For procurement teams, the key point is that price discovery in CDR is still negotiated, opaque, and technology-specific. Supplier concentration remains high. The practical question is whether a contract sets a reference price, a floor, or a blended structure tied to delivery milestones and permanence guarantees.

If pricing and contracting become more legible, the broader implication is that this deal may matter more for market infrastructure, bankability, and standards-setting than for immediate emissions reduction volumes.

Why This Deal Could Matter More for Market Infrastructure Than for Near-Term Emissions Cuts

The biggest impact may be market infrastructure. Lufthansa’s participation adds another high-profile buyer to a market that still depends on a small number of anchor clients to create bankable demand. The IEA says most announced DAC facilities will not reach final investment decision or operation without stronger market mechanisms and policies that create demand for removals.
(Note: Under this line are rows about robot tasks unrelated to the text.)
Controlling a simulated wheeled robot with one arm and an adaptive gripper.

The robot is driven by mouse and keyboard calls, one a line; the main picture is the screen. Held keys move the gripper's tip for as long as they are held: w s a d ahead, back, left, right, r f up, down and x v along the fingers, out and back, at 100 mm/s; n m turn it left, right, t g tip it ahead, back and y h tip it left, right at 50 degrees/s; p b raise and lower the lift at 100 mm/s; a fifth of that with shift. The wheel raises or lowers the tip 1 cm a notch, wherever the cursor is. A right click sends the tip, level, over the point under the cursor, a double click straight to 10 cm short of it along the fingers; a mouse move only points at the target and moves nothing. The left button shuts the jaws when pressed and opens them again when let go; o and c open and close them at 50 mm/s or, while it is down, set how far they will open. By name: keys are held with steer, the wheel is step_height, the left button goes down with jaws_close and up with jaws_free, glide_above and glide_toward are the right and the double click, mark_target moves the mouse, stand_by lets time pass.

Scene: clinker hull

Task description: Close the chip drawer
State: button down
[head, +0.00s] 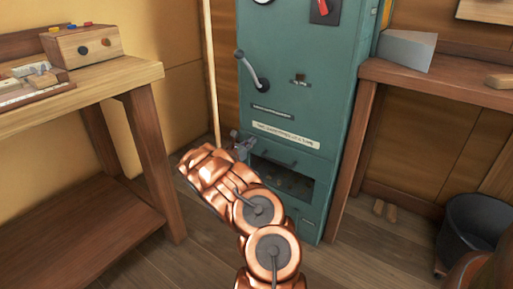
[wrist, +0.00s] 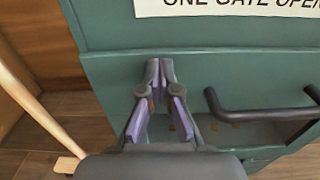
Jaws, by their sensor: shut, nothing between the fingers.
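The teal cabinet (head: 300,70) stands in the middle of the head view. Low on it is a panel with a dark bar handle, which shows large in the wrist view (wrist: 262,112). Below that handle is a dark opening (head: 285,184) with small brownish bits inside; I take this as the chip drawer, but cannot tell how far out it stands. My gripper (head: 243,143) is at the cabinet's left side. In the wrist view its fingertips (wrist: 160,68) are together and empty, left of the handle, before the teal panel. Contact cannot be told.
A wooden bench (head: 120,78) stands left, with a box on it. Another wooden bench (head: 430,82) stands right, close to the cabinet. A pale pole (head: 211,80) leans left of the cabinet. A dark bucket (head: 472,225) is on the floor at right. Some floor before the cabinet is clear.

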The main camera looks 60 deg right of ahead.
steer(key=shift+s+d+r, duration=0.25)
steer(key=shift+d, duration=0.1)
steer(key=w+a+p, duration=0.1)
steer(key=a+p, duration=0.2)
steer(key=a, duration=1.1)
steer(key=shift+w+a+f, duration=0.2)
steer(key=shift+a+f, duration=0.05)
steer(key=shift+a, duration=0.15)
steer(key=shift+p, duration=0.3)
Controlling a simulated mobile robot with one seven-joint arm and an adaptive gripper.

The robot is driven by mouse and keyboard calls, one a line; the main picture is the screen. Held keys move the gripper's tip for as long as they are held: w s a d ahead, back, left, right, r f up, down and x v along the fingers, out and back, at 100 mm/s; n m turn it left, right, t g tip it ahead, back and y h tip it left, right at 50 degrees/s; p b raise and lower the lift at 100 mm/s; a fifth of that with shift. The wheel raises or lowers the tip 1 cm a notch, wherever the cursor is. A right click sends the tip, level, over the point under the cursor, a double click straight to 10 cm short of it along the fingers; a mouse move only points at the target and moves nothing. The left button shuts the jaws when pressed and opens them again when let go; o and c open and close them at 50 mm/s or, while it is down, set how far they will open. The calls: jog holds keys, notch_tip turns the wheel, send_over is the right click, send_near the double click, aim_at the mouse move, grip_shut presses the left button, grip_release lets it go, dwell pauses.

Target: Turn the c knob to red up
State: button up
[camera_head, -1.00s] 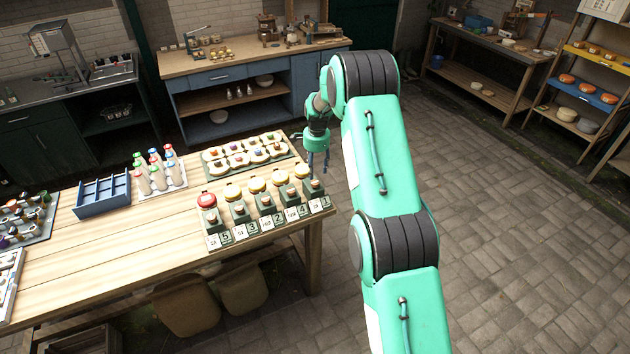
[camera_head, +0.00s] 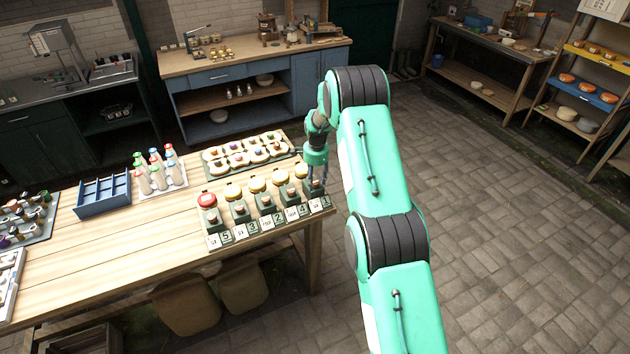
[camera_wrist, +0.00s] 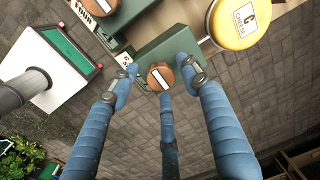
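In the wrist view a round brown knob (camera_wrist: 160,77) with a white bar across its top sits on a green block (camera_wrist: 176,56). A yellow disc marked C CHEESE (camera_wrist: 240,18) is beyond it at upper right. My gripper (camera_head: 318,187) is at the right end of the row of stations on the table. Its blue fingers are spread, with the knob between their tips in the wrist view. I cannot tell whether they touch it. No red mark shows on the knob, and its front side is partly hidden.
Another brown knob (camera_wrist: 98,6) by a FOUR label is close at upper left. The table edge is near, with open floor to the right.

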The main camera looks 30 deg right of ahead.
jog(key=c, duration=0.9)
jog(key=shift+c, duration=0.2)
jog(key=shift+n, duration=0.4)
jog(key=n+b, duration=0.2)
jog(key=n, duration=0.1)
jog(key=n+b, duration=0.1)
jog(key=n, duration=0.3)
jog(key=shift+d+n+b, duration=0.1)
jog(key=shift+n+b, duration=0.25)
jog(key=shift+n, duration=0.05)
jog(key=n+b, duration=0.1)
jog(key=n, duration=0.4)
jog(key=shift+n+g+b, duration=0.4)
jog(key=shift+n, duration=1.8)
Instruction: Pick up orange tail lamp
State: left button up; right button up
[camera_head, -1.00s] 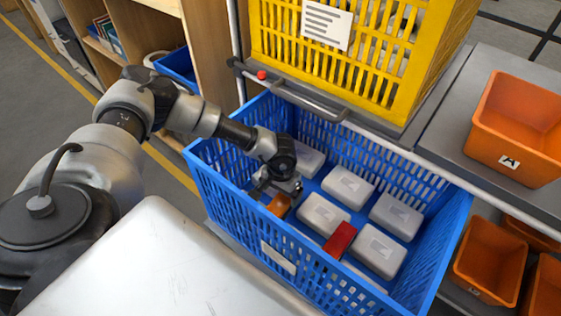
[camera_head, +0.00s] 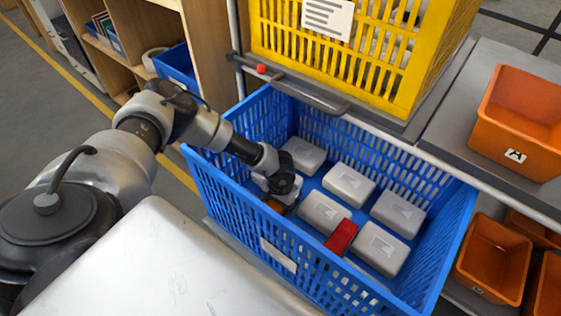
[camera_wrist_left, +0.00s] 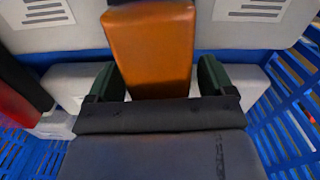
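The orange tail lamp (camera_head: 277,206) lies in the near-left part of the blue crate (camera_head: 222,196), partly hidden by my left gripper in the head view. In the left wrist view the lamp (camera_wrist_left: 150,48) is an orange block that runs from the top edge down between the fingers. My left gripper (camera_wrist_left: 158,80) is open, one dark green finger on each side of the lamp, with small gaps seen beside it. In the head view the left gripper (camera_head: 278,200) is down inside the crate. My right gripper is not in view.
Several pale grey boxes (camera_head: 348,184) and a red block (camera_head: 341,236) lie in the blue crate near the lamp. The crate's slatted walls rise around my left wrist. A yellow crate (camera_head: 355,50) stands behind, and orange bins (camera_head: 520,120) are at the right.

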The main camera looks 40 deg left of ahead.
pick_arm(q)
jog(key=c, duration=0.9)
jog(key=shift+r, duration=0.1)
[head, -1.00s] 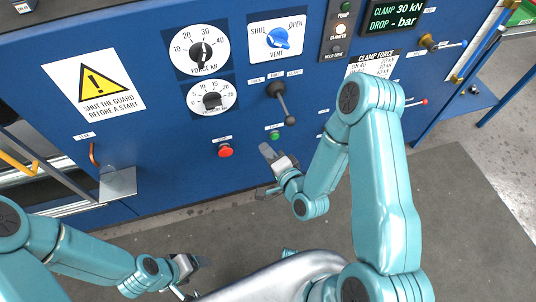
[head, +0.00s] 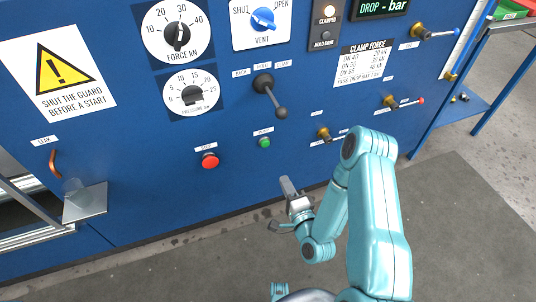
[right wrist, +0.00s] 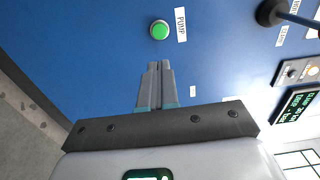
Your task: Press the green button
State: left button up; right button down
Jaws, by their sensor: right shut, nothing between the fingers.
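The green button (head: 264,142) is a small round button on the blue panel, right of the red button, in the head view. In the right wrist view the green button (right wrist: 159,29) sits beyond the fingertips, beside a white label reading PUMP. My right gripper (head: 287,183) is below and slightly right of the green button in the head view, apart from the panel. In the right wrist view my right gripper (right wrist: 159,66) is shut and empty, its tips pointing toward the button with a gap between. My left gripper is out of view.
A red button (head: 210,160) is left of the green one. A black lever (head: 272,97) hangs just above it. Brass valves with handles (head: 326,134) stick out to the right. A metal bracket (head: 85,202) juts out at left. Grey floor lies in front of the panel.

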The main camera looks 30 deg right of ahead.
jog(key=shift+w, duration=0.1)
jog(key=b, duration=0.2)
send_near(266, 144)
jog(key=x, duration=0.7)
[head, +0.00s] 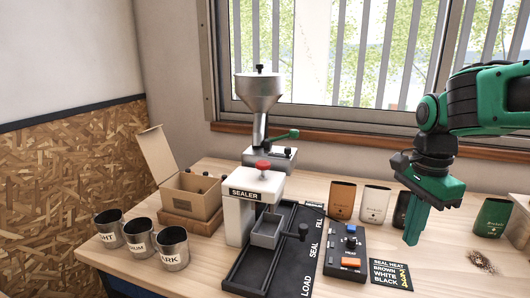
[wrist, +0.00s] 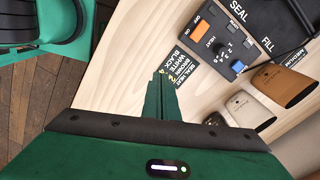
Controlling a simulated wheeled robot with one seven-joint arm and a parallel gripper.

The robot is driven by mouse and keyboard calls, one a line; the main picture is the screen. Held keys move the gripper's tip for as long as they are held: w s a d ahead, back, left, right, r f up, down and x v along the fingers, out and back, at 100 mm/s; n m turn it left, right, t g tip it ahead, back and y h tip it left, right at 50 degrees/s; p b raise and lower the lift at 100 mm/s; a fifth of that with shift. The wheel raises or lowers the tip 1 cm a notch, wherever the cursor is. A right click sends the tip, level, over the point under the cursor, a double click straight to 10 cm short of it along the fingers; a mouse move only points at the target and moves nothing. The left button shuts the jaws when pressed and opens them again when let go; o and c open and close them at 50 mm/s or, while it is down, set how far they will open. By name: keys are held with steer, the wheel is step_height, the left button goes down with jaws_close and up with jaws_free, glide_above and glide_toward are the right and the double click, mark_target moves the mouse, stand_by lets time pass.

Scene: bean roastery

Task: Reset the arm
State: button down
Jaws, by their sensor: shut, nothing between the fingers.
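My gripper (head: 413,236) is shut and empty. In the head view it hangs fingers down over the right part of the table, in front of a dark pouch that it partly hides. My green and black arm reaches in from the right edge. In the wrist view my shut fingers (wrist: 163,82) point over the wooden table, close in the picture to the seal heat card (wrist: 180,62). The fingers are apart from the pouches.
The sealer (head: 250,210) stands on a black mat beside a control box (head: 345,245). Brown (head: 342,200) and white (head: 375,203) pouches stand behind. Three metal cups (head: 138,236), an open carton (head: 190,197) and a hopper (head: 260,95) are left. Loose beans (head: 480,261) lie right.

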Near-term climate impact remains modest because the sector is still tiny. CDR.fyi reports only 1,186 tonnes delivered out of 2.47 million tonnes contracted by mid-2025. That is a structural reminder that the bottleneck is not buyer intent alone. It is conversion from contract to durable, verified supply.

The more important effect is on bankability. Headline airline demand can help de-risk project finance, improve lender confidence, and encourage better offtake documentation, registry standards, and MRV expectations. That is the kind of transaction that can pull the market from narrative into repeatable procurement practice.

For corporate buyers, the strategic takeaway is that airline participation helps establish CDR as a category with institutional comparables. That matters for budget planning, ESG governance, and audit readiness. It also signals that durable removals are moving from experimental spend to portfolio allocation.

The deal may not cut large volumes of emissions today, but it can accelerate standardization, price transparency, and infrastructure formation. Those are the preconditions for a larger carbon removal market later.